The cost of beer and other alcoholic beverages could also go up, as alcoholic beverage firms figure out how to comply with the requirement to pay excise duty on their products in advance.
A new clause that was not initially in the Bill but added during the public participation phase requires them to pay excise duty on alcohol in advance. The move, the Committee on Finance and Planning noted, is expected to play part in fighting illicit alcohol.
Also hit are high-income earners, with Pay as You Earn (PAYE) going up to 35 per cent for Kenyans earning upwards of Sh800,000 per month from 30 per cent. Those earning between Sh500,000 and Sh800,000 will be taxed at 32.5 per cent. This is set to take effect on September 1.
The Act has also increased advance tax paid by public service and commercial vehicles. The advance tax for passenger vehicles will increase to either Sh100 per passenger per month or Sh5,000 per year, whichever is higher, from a rate of Sh60 per passenger or Sh2,400 per year.
Advance tax for cargo vehicles will double to Sh3,000 per tonne per year or Sh5,000 per year, whichever is higher, from the current rates of sh1,5000 and Sh2,400 per year.
Advance tax is paid by owners of commercial vehicles, and includes passenger vehicles such as matatus, taxis and tour vans as well as cargo vehicles such as pick-ups, lorries, prime movers, trucks and trailers.

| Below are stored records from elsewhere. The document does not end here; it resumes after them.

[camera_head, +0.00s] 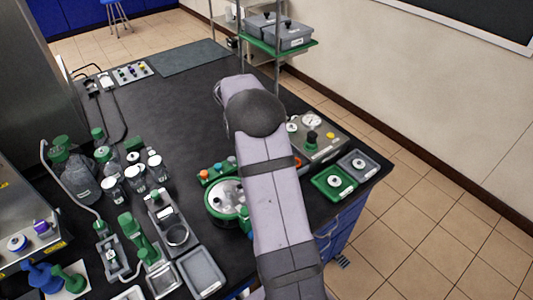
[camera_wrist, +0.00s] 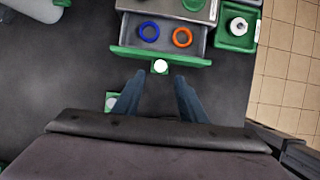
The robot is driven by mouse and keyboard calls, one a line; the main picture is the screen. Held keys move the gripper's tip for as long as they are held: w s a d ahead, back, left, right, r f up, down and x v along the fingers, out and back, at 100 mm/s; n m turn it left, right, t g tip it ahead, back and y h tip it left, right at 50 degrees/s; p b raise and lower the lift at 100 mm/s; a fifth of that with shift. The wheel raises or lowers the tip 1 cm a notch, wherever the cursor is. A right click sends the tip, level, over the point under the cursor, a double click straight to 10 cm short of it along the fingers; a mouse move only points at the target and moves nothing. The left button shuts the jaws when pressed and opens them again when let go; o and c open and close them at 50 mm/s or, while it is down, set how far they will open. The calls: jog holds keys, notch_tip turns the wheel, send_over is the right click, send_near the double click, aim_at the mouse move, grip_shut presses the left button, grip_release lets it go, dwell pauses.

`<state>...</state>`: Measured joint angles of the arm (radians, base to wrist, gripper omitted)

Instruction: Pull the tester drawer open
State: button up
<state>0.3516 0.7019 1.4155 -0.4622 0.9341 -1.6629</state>
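The tester (camera_head: 322,138) is a metal box with a gauge and a dark knob, on the right of the bench in the head view. In the wrist view its drawer (camera_wrist: 203,45) stands out from the body, showing a grey interior with a blue ring (camera_wrist: 149,31) and an orange ring (camera_wrist: 182,37). The drawer has a green front with a white knob (camera_wrist: 160,67) at its middle. My gripper (camera_wrist: 158,78) has its two fingers apart, with nothing visible between them. The knob shows just beyond the fingertips.
Green and grey trays (camera_head: 334,181) with white round parts sit right of the tester, near the bench edge. A small green piece with a white top (camera_wrist: 112,101) is beside the left finger. Bottles and holders (camera_head: 135,170) crowd the bench's left.

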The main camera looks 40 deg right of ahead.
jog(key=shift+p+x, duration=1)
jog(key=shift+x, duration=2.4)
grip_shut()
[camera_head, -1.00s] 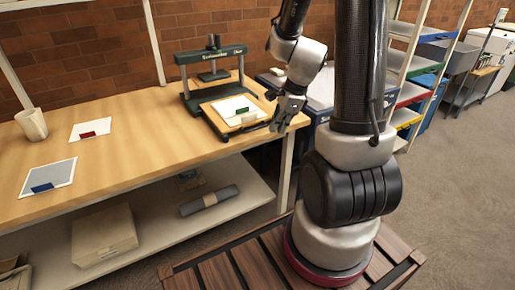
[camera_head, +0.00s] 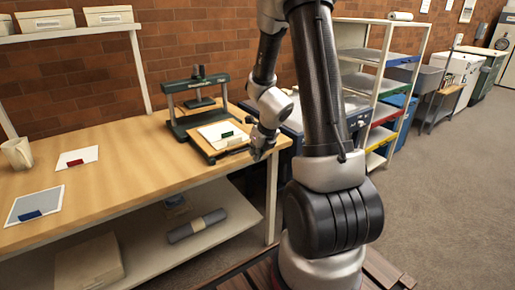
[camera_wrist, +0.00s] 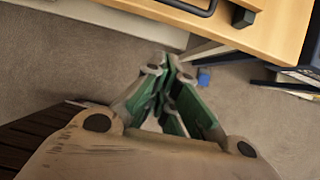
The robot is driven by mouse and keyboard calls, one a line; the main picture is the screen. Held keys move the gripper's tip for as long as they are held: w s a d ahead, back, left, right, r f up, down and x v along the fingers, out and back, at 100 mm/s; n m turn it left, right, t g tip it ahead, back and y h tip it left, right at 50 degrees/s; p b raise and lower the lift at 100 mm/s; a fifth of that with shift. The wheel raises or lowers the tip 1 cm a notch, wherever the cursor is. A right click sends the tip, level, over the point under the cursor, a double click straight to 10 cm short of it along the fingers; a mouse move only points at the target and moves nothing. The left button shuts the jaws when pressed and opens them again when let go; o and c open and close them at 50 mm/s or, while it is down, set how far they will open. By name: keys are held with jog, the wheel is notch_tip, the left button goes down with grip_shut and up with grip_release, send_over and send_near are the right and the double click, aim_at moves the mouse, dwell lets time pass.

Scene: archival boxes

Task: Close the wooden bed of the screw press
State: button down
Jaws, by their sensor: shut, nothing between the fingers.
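The dark green screw press (camera_head: 180,110) stands on the wooden workbench. Its wooden bed (camera_head: 202,145) is slid out towards the front right, clear of the upright frame. A white sheet (camera_head: 213,134) with a green tab (camera_head: 228,134) lies on the bed. My gripper (camera_head: 257,155) is just right of the bed's front edge, near the bench corner, and looks apart from it. In the wrist view my gripper (camera_wrist: 168,95) has its fingers together and empty, over the floor. A dark bar handle (camera_wrist: 190,7) shows at the top of that view, beyond the fingertips.
A shelf rack (camera_head: 400,75) stands right of my arm. The bench's middle is clear.

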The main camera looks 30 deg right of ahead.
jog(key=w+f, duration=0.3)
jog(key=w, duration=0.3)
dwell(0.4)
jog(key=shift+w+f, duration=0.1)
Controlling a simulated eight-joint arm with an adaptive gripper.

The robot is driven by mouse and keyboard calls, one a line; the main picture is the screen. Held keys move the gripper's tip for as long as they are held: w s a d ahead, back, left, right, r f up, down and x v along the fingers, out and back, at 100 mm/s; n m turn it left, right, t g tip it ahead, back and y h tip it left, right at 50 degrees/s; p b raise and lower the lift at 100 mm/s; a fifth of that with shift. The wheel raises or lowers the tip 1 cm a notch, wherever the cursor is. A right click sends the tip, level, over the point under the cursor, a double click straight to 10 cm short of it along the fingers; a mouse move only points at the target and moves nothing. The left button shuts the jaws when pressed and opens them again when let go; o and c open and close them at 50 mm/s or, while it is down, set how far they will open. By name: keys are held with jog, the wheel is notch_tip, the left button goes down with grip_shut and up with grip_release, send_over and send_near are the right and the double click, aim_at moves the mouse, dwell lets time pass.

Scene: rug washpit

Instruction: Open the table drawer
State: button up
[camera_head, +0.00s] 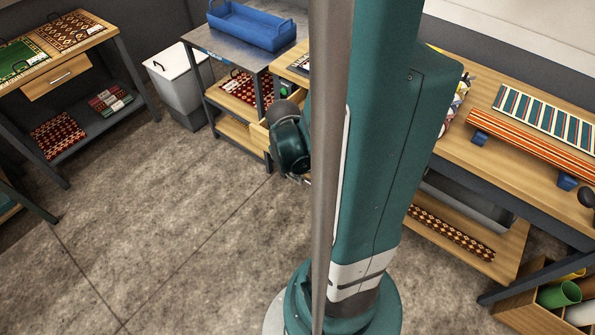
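A metal bench with a blue tray (250,25) stands behind my wrist, with a white bin (178,77) to its left. A crate (540,308) of rolls stands at the lower right. The floor at left centre is clear.

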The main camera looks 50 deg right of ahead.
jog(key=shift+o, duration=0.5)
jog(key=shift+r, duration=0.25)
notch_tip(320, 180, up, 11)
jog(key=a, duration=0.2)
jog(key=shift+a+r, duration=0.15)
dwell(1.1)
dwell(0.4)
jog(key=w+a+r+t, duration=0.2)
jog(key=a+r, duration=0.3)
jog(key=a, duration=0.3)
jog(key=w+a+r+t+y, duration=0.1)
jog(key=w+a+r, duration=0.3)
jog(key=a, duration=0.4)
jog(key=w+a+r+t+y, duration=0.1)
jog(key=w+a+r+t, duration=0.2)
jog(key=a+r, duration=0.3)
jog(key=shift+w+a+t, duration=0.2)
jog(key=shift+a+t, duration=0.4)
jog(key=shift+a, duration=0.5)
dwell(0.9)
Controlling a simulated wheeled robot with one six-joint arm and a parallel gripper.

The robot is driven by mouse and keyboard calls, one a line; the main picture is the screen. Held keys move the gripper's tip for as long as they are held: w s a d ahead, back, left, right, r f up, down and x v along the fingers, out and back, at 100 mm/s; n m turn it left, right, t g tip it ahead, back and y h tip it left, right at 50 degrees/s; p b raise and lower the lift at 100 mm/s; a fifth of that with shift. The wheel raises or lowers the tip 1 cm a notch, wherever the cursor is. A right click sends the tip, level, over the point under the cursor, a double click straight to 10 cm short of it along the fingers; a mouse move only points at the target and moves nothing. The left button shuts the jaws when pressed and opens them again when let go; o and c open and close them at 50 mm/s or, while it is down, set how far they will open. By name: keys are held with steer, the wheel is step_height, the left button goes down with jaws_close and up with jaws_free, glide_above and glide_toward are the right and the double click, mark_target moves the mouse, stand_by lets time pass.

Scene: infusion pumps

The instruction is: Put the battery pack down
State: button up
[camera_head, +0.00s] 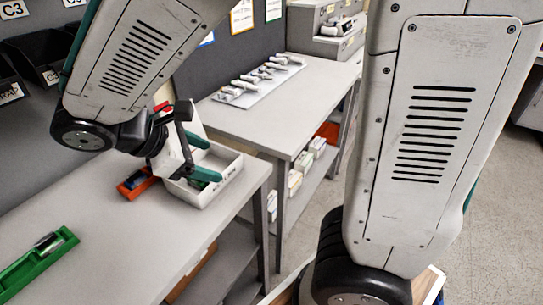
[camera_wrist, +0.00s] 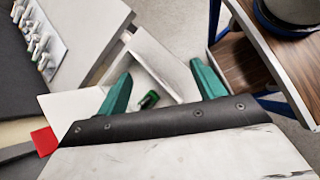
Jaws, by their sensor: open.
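My gripper (camera_head: 204,158) has green fingers, spread open, over a white open tray (camera_head: 229,173) at the front edge of the left table. In the wrist view, my gripper (camera_wrist: 160,72) shows its two fingers wide apart above the white tray (camera_wrist: 170,62). A small dark cylinder with a green end, seemingly the battery pack (camera_wrist: 149,100), lies in the tray between the fingers, closer to the left one. Neither finger visibly grips it. In the head view the tray wall and my gripper hide it.
An orange bin (camera_head: 131,193) with dark contents sits left of the tray. A green holder (camera_head: 28,273) with a cylinder in it lies at the table's left. The table top (camera_head: 120,240) between is clear. Another table (camera_head: 265,120) stands behind, with several small items on a board.

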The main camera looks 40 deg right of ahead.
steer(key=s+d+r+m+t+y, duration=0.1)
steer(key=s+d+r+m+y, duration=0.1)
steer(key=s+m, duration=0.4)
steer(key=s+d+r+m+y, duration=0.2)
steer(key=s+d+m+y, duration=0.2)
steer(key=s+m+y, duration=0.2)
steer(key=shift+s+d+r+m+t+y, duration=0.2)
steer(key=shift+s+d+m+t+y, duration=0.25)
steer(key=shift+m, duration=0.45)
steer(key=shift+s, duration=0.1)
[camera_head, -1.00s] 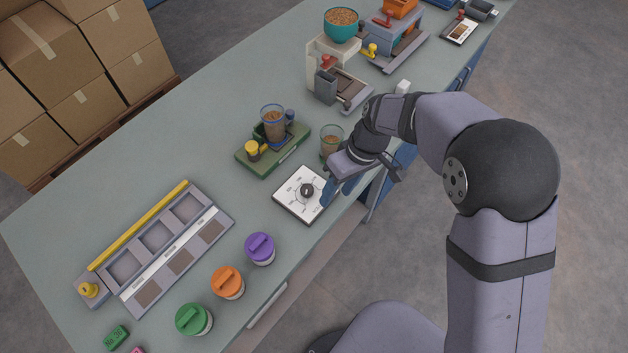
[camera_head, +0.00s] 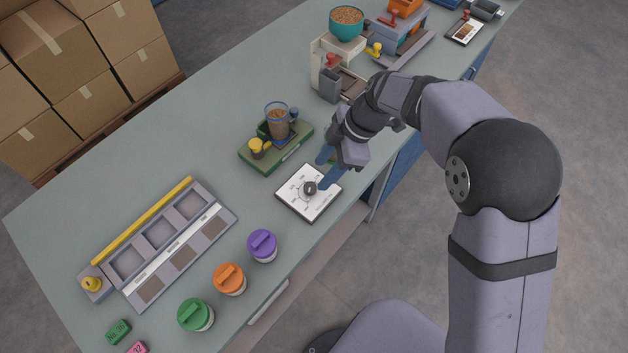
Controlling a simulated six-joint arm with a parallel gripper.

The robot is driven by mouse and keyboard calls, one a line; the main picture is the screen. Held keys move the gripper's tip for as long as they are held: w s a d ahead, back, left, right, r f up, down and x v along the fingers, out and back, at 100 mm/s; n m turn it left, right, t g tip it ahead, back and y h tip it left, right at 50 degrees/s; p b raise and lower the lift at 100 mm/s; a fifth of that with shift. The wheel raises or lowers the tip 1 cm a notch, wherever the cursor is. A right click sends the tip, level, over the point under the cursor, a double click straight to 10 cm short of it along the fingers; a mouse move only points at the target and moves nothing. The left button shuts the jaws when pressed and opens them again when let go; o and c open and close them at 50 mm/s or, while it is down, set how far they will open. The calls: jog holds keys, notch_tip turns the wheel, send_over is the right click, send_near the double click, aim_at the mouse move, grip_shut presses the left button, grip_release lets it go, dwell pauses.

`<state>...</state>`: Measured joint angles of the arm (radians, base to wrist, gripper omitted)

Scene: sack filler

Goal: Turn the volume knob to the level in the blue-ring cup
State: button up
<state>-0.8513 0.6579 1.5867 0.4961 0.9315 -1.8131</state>
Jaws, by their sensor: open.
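The dark volume knob (camera_head: 310,188) sits in the middle of a white dial plate (camera_head: 295,199) with printed marks around it, too small to read. The blue-ring cup (camera_head: 277,121) is clear with a blue rim and brown grains inside, and stands on a green base (camera_head: 262,163) behind the plate. My gripper (camera_head: 324,169) is open and empty, its blue fingers apart. It is over the plate's far right side, close to the knob; I cannot tell whether a finger touches it.
Purple (camera_head: 262,245), orange (camera_head: 229,279) and green (camera_head: 195,314) lidded jars stand along the front edge. A grey tray (camera_head: 215,190) with several compartments lies left. A dispenser with a teal bowl (camera_head: 346,22) stands at the back. Bare table lies between the tray and the plate.

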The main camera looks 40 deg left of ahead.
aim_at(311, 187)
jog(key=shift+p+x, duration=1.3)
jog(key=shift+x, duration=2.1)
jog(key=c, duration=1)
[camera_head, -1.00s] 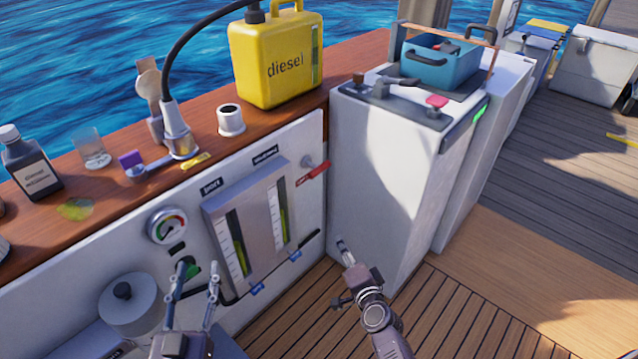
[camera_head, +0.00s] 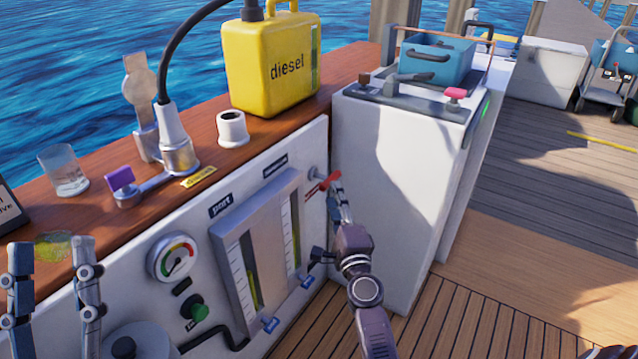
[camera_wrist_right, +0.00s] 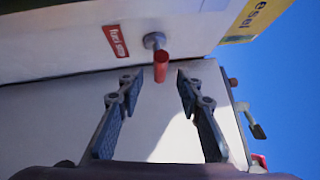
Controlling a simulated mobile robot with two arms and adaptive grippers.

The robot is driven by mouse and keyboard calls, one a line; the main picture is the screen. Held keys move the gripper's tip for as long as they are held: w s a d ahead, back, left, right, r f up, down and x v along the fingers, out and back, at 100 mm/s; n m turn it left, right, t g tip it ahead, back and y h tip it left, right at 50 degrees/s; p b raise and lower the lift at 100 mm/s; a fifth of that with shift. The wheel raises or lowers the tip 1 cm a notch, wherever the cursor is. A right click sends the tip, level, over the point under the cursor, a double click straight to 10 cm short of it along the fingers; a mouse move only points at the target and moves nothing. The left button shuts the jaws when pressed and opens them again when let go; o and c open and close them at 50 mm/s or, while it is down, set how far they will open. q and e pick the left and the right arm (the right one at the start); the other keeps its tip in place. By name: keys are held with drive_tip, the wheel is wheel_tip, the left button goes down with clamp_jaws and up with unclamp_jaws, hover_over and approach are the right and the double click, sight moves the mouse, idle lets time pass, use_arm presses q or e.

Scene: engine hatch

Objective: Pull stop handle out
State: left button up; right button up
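The stop handle is a red cylinder on a round grey mount, standing out from the white panel beside a red label. In the right wrist view the red handle (camera_wrist_right: 161,66) points toward me, between the fingertips of my right gripper (camera_wrist_right: 160,82). Those fingers are open, with a gap on each side of it. In the head view the handle (camera_head: 331,178) is at the panel's right end, with my right gripper (camera_head: 340,192) right at it, partly covering that spot. My left gripper (camera_head: 52,245) is open and empty at the lower left, away from the handle.
A white cabinet (camera_head: 385,150) stands close to the right of my right gripper. The panel carries a gauge (camera_head: 173,258), a green knob (camera_head: 198,311) and sight glasses (camera_head: 262,248). A yellow diesel can (camera_head: 270,65) stands on the wooden ledge above.

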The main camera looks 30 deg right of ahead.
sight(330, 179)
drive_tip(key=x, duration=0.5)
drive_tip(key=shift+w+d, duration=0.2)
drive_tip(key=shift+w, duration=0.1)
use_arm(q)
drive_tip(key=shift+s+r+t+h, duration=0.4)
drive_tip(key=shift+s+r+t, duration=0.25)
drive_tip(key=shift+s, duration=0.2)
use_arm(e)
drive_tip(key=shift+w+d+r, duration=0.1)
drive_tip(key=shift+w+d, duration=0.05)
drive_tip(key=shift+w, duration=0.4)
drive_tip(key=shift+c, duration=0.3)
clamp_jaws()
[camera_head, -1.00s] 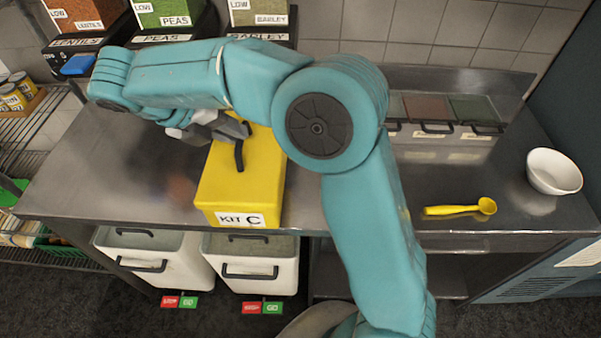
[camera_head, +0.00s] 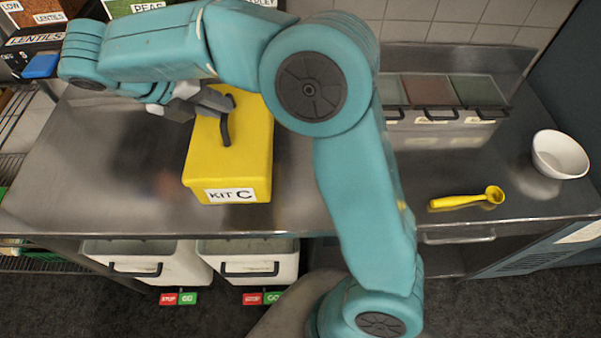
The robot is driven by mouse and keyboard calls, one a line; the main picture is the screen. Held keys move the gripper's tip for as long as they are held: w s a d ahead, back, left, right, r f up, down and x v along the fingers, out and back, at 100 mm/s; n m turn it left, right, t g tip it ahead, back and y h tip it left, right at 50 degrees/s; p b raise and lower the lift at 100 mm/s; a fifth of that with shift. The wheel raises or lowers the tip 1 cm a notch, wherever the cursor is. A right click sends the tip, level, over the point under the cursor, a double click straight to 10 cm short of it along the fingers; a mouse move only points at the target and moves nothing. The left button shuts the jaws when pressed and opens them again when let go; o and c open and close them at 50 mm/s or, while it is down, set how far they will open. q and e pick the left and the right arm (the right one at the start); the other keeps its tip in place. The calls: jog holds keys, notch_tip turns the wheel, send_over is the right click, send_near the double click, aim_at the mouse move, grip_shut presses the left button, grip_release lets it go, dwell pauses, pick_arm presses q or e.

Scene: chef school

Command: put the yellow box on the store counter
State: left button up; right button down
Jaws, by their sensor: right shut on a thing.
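The yellow box (camera_head: 222,165), labelled "KIT C", has a dark handle (camera_head: 227,124) on top. It is upright at or above the steel counter (camera_head: 95,190), left of the middle; I cannot tell whether its base touches the counter. My right gripper (camera_head: 214,103) is shut on the box's handle, reaching it from the left side of the picture. My right arm hides part of the counter behind it. My left gripper is not in view. No counter is marked as the store counter.
A white bowl (camera_head: 561,155) and a yellow scoop (camera_head: 468,199) lie on the counter's right part. Lidded containers (camera_head: 436,92) stand at the back. White bins (camera_head: 247,262) are below. A wire shelf (camera_head: 12,150) is at far left. The counter left of the box is clear.

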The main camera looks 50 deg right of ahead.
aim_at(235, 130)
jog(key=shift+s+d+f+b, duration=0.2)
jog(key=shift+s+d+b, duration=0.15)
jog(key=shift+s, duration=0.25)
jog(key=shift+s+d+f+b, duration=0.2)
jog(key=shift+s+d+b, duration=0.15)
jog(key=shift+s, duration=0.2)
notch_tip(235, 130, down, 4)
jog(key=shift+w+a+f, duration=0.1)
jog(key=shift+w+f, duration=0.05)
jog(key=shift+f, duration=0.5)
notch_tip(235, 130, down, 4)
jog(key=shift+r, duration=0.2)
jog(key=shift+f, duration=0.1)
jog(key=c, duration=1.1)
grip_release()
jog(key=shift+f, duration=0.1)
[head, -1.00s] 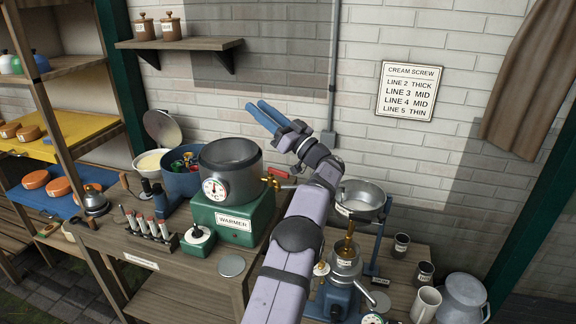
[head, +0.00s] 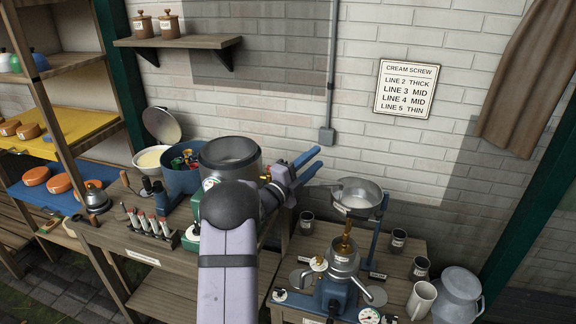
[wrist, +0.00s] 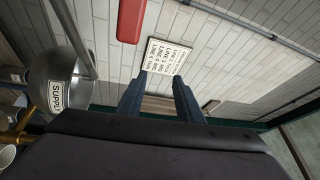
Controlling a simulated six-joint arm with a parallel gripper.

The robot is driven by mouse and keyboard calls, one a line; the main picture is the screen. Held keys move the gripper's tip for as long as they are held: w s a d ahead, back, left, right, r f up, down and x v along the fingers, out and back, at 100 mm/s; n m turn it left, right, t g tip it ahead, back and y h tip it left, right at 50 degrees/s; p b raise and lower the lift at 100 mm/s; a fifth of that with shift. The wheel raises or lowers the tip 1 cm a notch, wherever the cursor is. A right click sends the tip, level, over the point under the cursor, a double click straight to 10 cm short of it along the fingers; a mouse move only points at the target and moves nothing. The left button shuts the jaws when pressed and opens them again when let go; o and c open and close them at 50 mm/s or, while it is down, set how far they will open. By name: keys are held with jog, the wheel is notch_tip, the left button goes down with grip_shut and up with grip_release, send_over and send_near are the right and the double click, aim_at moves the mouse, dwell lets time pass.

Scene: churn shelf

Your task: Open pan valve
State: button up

Perhaps to ease the pain that the new taxes will have on Kenyans, the Finance Act 2023 has zero-rated VAT on cooking gas, offering some relief to households that have increasingly been using the fuel in their kitchens. Liquefied Petroleum Gas (LPG) started attracting VAT in 2022 but at a lower rate of eight per cent. This resulted in prices going up and in turn a reduction in the consumption of cooking gas by 10 per cent last year.